In stockdunkler Nacht und bei strömenden Regen gelang es den Russen, unbemerkt durch unsere dünn besetzte Hauptkampflinie zu sickern.
Mit etwa 75 Mann hindurch zu schleichen und bis zu meinem Kompanie-Gefechtsstand, der nur wenige Meter dahinter lag, vorzudringen. Es war 01:00 Uhr nachts als ich die Posten kontrollierte und nichts Verdächtiges feststellen konnte. Meine Bunkerbesatzung (6 Mann) hatten sich bereits zum Schlafen gelegt, während der Sanitätsunteroffizier die Wache übernommen hatte.
Gegen 02:00 Uhr wollte ich mich ebenfalls hinlegen, als ich plötzlich vor meinem Bunker eine heftige Detonation hörte, vermutlich eine Handgranate. Ich sprang sofort zur Tür, riss sie auf und sah etwa 6 Russen vor dem Eingang stehen. Sofort schlug ich die Bunkertür wieder zu und stemmte mich dagegen, wobei mich der Sanitätsunteroffizier unterstütze. Die Russen versuchte mit aller Gewalt die Tür einzudrücken, was ihnen jedoch nicht gelang. Plötzlich ließ der Druck von außen etwas nach. Da ich das Anbringen einer Sprengladung vermutete, befahl ich sofort „Volle Deckung“. Nach wenigen Sekunden erfolgte plötzlich ein schwere Schlag, die Bunkertür flog in tausend Fetzen, Tisch und Stühle wirbelten wild durcheinander, der Telefonapparat fiel klirrend zu Boden, stechender und beißender Qualm erfüllte den Bunker.
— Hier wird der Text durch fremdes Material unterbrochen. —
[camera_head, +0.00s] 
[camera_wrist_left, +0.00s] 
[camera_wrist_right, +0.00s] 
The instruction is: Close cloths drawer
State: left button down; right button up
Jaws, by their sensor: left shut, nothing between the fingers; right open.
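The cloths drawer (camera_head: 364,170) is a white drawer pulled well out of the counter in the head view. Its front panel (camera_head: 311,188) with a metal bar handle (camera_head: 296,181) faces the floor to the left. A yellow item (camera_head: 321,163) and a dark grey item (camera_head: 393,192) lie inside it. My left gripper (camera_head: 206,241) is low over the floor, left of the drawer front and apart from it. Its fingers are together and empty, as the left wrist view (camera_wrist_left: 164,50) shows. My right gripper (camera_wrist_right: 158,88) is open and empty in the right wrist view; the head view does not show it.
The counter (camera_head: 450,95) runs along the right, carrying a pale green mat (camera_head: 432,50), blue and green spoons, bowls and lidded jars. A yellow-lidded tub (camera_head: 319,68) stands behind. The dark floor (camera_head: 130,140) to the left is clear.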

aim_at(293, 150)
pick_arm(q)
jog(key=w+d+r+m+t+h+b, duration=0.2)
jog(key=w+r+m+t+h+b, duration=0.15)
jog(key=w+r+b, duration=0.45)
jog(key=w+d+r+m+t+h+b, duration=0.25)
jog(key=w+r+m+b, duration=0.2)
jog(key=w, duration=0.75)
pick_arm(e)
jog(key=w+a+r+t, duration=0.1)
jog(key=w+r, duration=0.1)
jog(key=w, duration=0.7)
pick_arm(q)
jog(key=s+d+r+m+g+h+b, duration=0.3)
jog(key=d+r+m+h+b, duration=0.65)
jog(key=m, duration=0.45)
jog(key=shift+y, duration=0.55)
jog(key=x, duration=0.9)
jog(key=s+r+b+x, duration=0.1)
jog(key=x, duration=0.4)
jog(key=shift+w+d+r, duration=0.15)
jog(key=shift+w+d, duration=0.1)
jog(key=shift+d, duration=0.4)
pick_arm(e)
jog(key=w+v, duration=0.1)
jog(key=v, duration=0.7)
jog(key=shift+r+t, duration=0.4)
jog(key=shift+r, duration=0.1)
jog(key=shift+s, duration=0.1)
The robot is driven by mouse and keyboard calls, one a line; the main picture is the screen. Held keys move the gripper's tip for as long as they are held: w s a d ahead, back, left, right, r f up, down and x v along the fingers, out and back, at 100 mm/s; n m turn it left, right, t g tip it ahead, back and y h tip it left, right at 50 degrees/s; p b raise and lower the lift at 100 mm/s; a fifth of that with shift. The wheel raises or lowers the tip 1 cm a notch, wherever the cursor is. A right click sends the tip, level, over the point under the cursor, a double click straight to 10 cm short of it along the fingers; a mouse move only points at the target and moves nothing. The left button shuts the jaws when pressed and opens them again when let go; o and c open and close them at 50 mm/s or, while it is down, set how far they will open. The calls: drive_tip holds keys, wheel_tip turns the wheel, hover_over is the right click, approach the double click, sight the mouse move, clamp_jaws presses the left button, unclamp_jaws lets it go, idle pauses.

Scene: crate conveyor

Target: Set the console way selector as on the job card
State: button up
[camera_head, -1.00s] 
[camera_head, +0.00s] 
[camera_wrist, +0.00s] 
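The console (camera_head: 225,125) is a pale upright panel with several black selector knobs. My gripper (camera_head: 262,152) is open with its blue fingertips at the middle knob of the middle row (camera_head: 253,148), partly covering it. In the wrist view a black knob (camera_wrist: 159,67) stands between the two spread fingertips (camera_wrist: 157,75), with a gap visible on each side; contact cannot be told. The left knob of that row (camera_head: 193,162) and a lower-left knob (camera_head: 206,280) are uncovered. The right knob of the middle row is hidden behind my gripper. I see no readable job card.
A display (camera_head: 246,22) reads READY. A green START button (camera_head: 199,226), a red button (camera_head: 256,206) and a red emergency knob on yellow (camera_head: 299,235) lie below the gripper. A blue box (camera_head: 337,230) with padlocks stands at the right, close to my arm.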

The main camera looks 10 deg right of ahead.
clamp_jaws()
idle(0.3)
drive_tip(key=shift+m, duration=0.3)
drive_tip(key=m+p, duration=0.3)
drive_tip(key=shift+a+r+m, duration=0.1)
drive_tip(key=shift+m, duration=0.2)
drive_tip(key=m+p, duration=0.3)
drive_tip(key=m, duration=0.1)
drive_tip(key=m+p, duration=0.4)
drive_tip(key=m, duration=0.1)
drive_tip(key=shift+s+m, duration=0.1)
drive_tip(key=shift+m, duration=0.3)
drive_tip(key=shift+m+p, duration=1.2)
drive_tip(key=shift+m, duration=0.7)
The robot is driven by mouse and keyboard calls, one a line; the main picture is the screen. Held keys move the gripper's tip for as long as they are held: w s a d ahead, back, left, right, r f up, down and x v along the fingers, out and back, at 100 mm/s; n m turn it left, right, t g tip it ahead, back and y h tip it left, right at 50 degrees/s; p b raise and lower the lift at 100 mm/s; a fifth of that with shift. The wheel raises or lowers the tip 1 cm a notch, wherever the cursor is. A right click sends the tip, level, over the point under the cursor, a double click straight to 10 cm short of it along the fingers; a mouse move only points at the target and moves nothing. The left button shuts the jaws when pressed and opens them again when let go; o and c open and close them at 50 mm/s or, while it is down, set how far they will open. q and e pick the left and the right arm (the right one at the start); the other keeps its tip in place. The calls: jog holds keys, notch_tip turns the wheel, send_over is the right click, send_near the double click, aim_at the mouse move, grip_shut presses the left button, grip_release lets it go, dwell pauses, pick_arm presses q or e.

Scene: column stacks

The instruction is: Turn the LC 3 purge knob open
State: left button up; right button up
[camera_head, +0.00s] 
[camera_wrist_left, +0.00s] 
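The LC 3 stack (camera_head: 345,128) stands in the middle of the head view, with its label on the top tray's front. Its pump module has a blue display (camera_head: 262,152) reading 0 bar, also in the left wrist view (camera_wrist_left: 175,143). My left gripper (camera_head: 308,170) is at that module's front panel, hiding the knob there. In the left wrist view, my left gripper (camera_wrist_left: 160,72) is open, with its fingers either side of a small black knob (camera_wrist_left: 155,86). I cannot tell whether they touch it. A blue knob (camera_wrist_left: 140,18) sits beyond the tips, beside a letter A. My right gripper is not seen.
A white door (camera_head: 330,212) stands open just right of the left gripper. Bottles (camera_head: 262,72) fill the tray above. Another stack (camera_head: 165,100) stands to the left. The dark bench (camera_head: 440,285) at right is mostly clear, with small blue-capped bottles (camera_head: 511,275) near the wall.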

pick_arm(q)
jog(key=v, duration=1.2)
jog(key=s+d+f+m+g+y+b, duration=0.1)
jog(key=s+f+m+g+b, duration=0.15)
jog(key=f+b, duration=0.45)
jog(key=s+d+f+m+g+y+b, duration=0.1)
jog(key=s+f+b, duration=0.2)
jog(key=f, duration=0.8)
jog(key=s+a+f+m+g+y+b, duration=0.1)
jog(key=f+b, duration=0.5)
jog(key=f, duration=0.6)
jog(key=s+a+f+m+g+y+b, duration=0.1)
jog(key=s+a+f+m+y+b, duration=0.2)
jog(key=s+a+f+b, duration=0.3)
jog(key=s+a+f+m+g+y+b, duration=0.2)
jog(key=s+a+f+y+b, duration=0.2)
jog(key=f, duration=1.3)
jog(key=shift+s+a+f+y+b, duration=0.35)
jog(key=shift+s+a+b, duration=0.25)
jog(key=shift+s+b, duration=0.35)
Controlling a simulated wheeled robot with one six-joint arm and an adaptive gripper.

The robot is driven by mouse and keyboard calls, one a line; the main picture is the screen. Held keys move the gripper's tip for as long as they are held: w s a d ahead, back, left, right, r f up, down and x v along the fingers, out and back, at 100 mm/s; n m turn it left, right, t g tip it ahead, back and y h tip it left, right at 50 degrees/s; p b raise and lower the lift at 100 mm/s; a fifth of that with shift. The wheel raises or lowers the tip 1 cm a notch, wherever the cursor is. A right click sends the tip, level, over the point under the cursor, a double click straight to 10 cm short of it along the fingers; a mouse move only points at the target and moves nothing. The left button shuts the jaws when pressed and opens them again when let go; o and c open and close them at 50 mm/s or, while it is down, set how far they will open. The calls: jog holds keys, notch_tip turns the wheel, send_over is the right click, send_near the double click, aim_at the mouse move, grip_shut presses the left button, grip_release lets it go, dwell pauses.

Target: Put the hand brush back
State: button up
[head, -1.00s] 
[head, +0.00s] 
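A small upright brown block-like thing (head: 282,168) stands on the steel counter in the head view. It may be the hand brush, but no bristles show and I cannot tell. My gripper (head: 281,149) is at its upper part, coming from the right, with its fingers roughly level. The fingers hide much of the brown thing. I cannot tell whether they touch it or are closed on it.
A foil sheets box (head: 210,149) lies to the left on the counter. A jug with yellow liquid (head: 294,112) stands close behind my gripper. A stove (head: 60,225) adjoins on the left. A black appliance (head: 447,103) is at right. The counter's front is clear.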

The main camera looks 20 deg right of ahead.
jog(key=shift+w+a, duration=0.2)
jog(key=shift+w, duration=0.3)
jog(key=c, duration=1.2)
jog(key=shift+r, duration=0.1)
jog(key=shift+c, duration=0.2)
Es dauerte mehrere Sekunden bis ich wieder zu Besinnung kam. Meine übrige Bunkerbesatzung, die durch diese Detonation ziemlich unsanft aus dem Schlaf geweckt wurde, kam allmählich wieder zu Atem. Geistesgegenwärtig griff ich sofort zu einem in der Nähe stehenden Gewehr und feuerte Schuss um Schuss durch den Bunkereingang, bis ich 5 Gewehre leer geschossen hatte. Während dieser Zeit warf der Russe eine Handgranate nach der anderen vor meinen Bunkereingang, bis schließlich eine in den Bunker traf, durch die wir alle leicht verwundet wurden. Nach dieser Detonation versuchte ich aus den Bunker zu kommen und warf ebenfalls Handgranaten vor den Eingang.
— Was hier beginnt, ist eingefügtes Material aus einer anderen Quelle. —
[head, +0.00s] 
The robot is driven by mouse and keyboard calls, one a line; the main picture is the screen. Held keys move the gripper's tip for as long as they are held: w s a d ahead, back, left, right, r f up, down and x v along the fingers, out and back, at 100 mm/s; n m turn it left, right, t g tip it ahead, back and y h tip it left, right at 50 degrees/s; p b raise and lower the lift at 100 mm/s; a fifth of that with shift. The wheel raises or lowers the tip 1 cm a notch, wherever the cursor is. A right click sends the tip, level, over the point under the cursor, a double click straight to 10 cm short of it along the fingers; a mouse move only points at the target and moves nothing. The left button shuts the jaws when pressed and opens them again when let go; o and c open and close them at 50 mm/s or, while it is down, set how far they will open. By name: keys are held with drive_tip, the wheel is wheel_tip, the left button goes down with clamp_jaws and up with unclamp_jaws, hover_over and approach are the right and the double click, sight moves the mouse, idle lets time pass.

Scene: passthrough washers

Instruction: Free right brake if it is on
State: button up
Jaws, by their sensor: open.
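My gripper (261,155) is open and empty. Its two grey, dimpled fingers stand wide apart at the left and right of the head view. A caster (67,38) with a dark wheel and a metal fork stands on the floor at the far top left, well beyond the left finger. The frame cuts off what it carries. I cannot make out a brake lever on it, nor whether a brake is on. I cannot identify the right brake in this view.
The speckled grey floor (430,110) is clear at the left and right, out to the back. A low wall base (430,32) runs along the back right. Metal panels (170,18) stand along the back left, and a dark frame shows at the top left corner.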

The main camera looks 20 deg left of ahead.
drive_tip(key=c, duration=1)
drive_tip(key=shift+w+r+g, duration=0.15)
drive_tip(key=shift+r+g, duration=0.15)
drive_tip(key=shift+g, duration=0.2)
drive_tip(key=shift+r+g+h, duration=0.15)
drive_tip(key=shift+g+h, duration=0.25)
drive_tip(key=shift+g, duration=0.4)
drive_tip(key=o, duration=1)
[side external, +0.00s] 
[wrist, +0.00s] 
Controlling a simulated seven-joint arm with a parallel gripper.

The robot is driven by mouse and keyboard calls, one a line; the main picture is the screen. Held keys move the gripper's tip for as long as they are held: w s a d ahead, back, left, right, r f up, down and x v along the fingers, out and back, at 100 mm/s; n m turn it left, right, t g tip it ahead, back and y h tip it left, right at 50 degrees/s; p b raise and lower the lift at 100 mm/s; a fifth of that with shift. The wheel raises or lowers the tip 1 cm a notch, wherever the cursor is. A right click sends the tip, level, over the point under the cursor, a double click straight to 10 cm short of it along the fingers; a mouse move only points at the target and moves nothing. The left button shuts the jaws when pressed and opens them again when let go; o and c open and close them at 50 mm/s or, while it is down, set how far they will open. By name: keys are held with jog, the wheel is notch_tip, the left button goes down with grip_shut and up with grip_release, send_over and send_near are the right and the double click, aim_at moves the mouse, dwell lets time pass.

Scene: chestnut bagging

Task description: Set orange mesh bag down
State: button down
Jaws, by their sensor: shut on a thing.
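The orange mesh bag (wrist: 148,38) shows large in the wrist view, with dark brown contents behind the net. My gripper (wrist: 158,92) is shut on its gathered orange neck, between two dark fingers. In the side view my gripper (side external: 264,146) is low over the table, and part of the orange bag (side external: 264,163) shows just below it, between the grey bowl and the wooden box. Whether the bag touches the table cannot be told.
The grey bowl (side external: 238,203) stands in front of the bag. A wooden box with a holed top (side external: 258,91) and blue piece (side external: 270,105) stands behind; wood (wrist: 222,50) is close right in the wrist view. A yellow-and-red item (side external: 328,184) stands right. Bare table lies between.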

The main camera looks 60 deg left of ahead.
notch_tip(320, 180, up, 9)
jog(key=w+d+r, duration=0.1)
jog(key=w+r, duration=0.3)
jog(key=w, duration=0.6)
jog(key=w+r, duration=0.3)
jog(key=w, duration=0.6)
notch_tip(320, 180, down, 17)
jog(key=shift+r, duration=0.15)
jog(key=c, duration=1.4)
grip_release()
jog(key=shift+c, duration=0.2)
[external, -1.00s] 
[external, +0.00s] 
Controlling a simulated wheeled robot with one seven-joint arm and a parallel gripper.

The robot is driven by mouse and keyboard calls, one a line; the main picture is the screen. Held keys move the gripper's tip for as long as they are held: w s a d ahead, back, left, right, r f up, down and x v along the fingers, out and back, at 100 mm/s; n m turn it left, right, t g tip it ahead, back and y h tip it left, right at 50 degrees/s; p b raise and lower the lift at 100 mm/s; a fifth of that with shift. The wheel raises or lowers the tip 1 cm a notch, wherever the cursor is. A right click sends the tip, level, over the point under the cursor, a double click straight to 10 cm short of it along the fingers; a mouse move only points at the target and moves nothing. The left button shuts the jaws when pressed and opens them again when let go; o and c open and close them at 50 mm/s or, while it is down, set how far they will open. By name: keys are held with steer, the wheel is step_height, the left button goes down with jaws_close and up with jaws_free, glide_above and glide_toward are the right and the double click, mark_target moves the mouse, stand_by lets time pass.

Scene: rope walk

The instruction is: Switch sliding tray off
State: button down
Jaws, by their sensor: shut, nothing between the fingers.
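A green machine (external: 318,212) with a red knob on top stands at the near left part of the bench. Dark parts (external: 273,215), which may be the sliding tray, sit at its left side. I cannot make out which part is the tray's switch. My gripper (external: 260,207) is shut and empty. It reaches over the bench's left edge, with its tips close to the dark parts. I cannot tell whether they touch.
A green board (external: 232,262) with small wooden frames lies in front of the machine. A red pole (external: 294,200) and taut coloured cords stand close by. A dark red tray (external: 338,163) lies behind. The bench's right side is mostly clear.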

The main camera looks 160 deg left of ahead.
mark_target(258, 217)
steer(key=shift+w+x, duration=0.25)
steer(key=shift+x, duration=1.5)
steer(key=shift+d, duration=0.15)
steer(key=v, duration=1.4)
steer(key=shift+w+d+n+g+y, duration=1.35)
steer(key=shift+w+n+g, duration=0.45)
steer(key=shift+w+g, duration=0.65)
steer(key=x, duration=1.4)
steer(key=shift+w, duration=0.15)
Nachdem ich etwa 20 Handgranaten nach links, rechts und auf den Bunker geworfen hatte, sprang ich aus dem Bunker heraus, um den Quergraben zu erreichen, der nur wenige Meter entfernt war. Nach wenigen Schritten flogen mir unzählige Handgranaten vor die Füße, so dass ich sofort wieder kehrt machte und in Deckung ging. Erneut warf ich nach allen Seiten Handgranaten und ein Mann meiner Bunkerbesatzung schoss mit seiner Maschinenpistole, was das Zeug her gab. Daraufhin machte ich nochmals den Versuch mit einem Mann den Quergraben zu erreichen und diesmal gelang es.
Handgranate über Handgranate warf ich über die Deckung. Ein Teil der Russen ergriff bereits die Flucht. Einem Russen, der gerade in meinen Graben springen wollte, legte ich eine Handgranate vor die Füße. Als dieser mich sah warf er sich sofort hin und im gleichen Augenblick detoniert die Handgranate unter ihm.
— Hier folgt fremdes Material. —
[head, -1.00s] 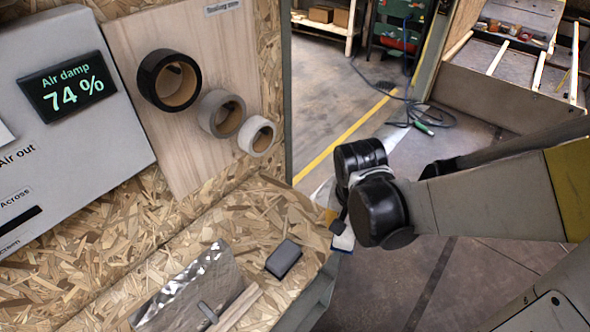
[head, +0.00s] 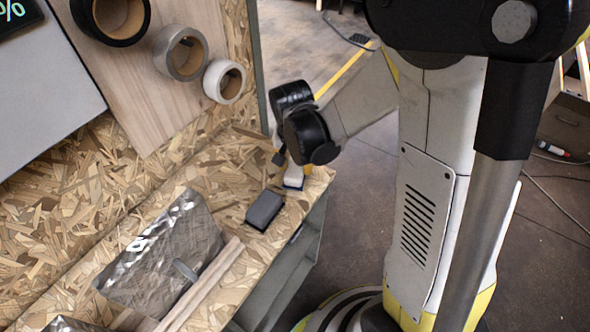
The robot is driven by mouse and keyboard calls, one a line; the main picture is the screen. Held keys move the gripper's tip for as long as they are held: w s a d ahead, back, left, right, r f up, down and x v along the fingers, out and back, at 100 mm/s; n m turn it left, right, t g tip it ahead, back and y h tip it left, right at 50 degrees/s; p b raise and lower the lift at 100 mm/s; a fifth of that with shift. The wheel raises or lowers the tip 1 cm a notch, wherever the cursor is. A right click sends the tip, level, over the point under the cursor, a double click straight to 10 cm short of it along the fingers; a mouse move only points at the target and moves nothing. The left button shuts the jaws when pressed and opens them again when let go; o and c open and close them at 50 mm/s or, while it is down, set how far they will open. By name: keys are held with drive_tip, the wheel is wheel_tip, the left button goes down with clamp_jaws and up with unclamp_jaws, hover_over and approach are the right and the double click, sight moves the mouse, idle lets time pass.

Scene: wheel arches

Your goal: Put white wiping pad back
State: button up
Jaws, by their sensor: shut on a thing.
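The white wiping pad (head: 294,174) shows as a small whitish piece with a blue lower edge, at the right end of the chipboard bench top. My gripper (head: 282,162) is shut on it, just below my black wrist joints. The wrist hides most of the pad and of the fingers. The pad is at or just above the board near its right edge; I cannot tell whether it touches.
A dark grey block (head: 264,210) lies on the bench (head: 225,262) just left of and in front of the pad. A crinkled silver sheet (head: 160,262) and wooden strips (head: 205,285) lie further left. Tape rolls (head: 180,52) hang on the wooden panel behind.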

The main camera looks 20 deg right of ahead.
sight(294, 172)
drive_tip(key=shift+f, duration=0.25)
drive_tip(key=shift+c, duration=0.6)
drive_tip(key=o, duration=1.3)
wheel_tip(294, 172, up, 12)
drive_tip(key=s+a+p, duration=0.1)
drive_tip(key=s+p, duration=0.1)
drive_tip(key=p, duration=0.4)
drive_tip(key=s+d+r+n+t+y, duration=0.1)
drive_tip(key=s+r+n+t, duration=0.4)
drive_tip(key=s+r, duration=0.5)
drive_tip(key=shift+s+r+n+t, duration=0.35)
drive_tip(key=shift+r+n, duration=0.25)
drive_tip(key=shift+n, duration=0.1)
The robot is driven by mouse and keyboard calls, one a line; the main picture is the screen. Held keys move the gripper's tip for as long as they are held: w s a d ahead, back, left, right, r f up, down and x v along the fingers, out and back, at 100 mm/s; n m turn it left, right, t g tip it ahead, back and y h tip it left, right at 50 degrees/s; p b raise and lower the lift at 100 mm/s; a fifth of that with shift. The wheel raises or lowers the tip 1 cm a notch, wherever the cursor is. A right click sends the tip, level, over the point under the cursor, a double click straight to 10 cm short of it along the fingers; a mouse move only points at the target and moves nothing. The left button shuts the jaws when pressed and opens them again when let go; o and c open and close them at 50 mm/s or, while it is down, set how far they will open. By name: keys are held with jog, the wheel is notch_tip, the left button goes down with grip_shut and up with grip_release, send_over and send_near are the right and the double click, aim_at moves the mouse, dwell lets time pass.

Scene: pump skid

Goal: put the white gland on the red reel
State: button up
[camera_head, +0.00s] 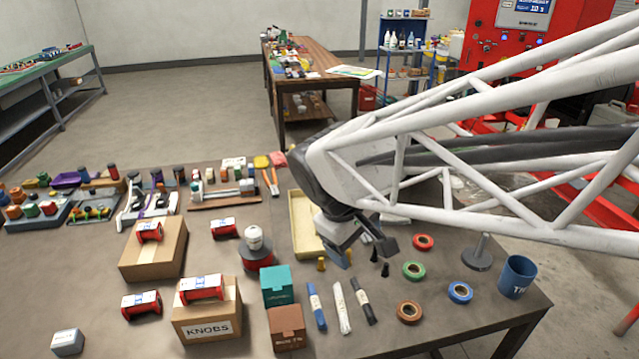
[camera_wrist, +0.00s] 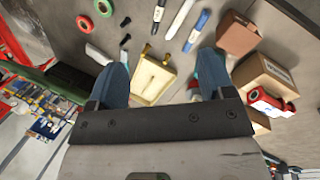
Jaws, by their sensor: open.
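The white gland (camera_head: 253,238), a small pale domed fitting, stands upright on the dark top of the red reel (camera_head: 259,262) in the head view. The reel lies flat on the table behind the teal box. My gripper (camera_head: 360,252) is to the right of them, apart from both, over the front end of the cream tray. In the wrist view my gripper (camera_wrist: 163,62) has its two blue fingers spread wide, with nothing held between them. I cannot make out the gland or the reel in the wrist view.
A teal box (camera_head: 277,286) and a brown box (camera_head: 287,328) stand in front of the reel. The cream tray (camera_head: 300,217) is right of it. Markers (camera_head: 341,307), tape rolls (camera_head: 413,270) and a blue cup (camera_head: 517,276) are further right. Cardboard boxes (camera_head: 207,318) carry red-and-white cylinders (camera_head: 201,288).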

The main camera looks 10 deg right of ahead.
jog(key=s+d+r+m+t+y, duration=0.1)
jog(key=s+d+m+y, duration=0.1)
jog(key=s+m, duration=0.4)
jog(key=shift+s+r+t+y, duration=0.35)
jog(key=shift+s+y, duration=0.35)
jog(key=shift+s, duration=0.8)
Inzwischen kamen die übrigen Männer meiner Bunkerbesatzung nach. Wir rollten sofort den Graben nach links auf. Nach etwa 30 Metern stießen wir auf 2 Mann meiner Nachbargruppe, die meldeten, dass weiter links kein Russe mehr im Graben sei. Mit meinen 6 Männern stieg ich aus dem Graben und stieß dem Gegner bis zum Drahthindernis nach. Gleichzeitig eröffnete das 30 Meter weiter links eingesetzte schwere MG das Feuer auf die zurück flutenden Russen.
Nach Erreichen eines weiteren Drahthindernisses setzte schlagartig das feindliche Abwehrfeuer (Granatwerfer, Pak, schwere Maschinengewehre) ein und wir zogen uns daraufhin wieder zurück.
Als wie uns unserem Bunker näherten, hörten wir plötzlich lautes „Hurräh“-Gebrüll. Wir sahen etwa 5 Russen auf unserem Bunker stehen, die mit ihren Maschinenpistolen ununterbrochen auf den Bunkereingang schossen, in der Meinung wir wären noch drin. Vorsichtig schlichen wir uns von rückwärts heran, vernichteten 4 Russen und nahmen einen Soldaten gefangen.
Nach Aussage des Gefangenen hatte der Russe den Auftrag gehabt, mit 75 Mann unsere HKL zu durchstoßen, unseren Bunker zu sprengen, die Besatzung zu vernichten und den in der Nähe befindlichen schweren MG Stand auszuräumen. Der Russe verlor dabei neben vielen Toten und Verwundeten eine große Anzahl seiner Handfeuerwaffen (Maschinenpistolen und Gewehre). Trotz der zehnfachen Überlegenheit des Feindes ist ihm weder das Sprengen des Bunkers noch das Ausheben der MG-Stellung gelungen.